* **Given material**
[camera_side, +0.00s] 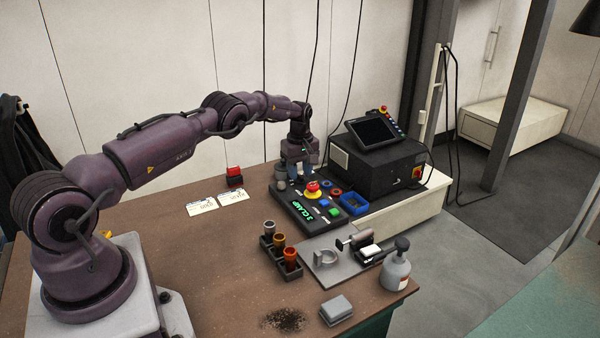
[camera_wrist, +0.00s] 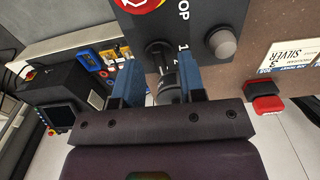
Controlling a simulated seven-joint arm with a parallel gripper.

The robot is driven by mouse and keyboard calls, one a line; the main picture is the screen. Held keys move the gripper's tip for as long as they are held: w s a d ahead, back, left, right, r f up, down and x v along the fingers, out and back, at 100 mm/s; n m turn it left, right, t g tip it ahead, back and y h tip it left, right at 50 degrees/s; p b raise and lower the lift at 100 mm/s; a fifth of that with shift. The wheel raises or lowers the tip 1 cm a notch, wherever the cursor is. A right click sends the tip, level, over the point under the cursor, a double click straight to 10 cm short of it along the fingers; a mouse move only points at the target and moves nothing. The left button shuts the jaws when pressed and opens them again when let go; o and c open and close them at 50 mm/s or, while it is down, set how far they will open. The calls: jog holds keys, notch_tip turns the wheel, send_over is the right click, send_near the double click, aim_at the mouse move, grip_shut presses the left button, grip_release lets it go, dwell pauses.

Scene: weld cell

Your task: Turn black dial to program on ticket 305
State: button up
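The black dial (camera_wrist: 163,62) stands on the dark control panel (camera_wrist: 196,12), with the marks "1" and "2" beside it in the wrist view. My gripper (camera_wrist: 161,72) has one blue finger on each side of the dial; whether they press on it is unclear. In the side view my gripper (camera_side: 300,172) is lowered at the panel's back end and hides the dial. Two white tickets (camera_side: 202,204) (camera_side: 232,197) lie left of the panel. A ticket (camera_wrist: 289,55) in the wrist view reads "SILVER" and "PROGRAM 3"; its number is unclear.
A red emergency button (camera_side: 312,186), a grey knob (camera_wrist: 222,43) and a blue tray (camera_side: 354,204) are close to my gripper. A black machine with a screen (camera_side: 373,130) stands behind right. A red-and-black block (camera_side: 234,177) is by the tickets.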

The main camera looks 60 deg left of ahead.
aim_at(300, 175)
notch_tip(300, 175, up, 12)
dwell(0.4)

* **Directive**
Write out every line above exactly as it is, leaving out the pictures.

* **The completed task**
[camera_side, +0.00s] 
[camera_wrist, +0.00s] 
Controlling a simulated seven-joint arm with a parallel gripper.

The robot is driven by mouse and keyboard calls, one a line; the main picture is the screen. Held keys move the gripper's tip for as long as they are held: w s a d ahead, back, left, right, r f up, down and x v along the fingers, out and back, at 100 mm/s; n m turn it left, right, t g tip it ahead, back and y h tip it left, right at 50 degrees/s; p b raise and lower the lift at 100 mm/s; a fifth of that with shift. The wheel raises or lowers the tip 1 cm a notch, wherever the cursor is. A right click sends the tip, level, over the point under the cursor, a double click straight to 10 cm short of it along the fingers; a mouse move only points at the target and moves nothing. The left button shuts the jaws when pressed and opens them again when let go; o and c open and close them at 50 mm/s or, while it is down, set how far they will open. The calls: jog holds keys, notch_tip turns the wheel, send_over is the right click, send_near the double click, aim_at the mouse move, grip_shut presses the left button, grip_release lets it go, dwell pauses.

Scene: weld cell

Your task: Turn black dial to program on ticket 305
State: button up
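The black dial (camera_wrist: 163,62) stands on the dark control panel (camera_wrist: 196,12), with the marks "1" and "2" beside it in the wrist view. My gripper (camera_wrist: 161,72) has one blue finger on each side of the dial; whether they press on it is unclear. In the side view my gripper (camera_side: 300,172) is lowered at the panel's back end and hides the dial. Two white tickets (camera_side: 202,204) (camera_side: 232,197) lie left of the panel. A ticket (camera_wrist: 289,55) in the wrist view reads "SILVER" and "PROGRAM 3"; its number is unclear.
A red emergency button (camera_side: 312,186), a grey knob (camera_wrist: 222,43) and a blue tray (camera_side: 354,204) are close to my gripper. A black machine with a screen (camera_side: 373,130) stands behind right. A red-and-black block (camera_side: 234,177) is by the tickets.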

The main camera looks 60 deg left of ahead.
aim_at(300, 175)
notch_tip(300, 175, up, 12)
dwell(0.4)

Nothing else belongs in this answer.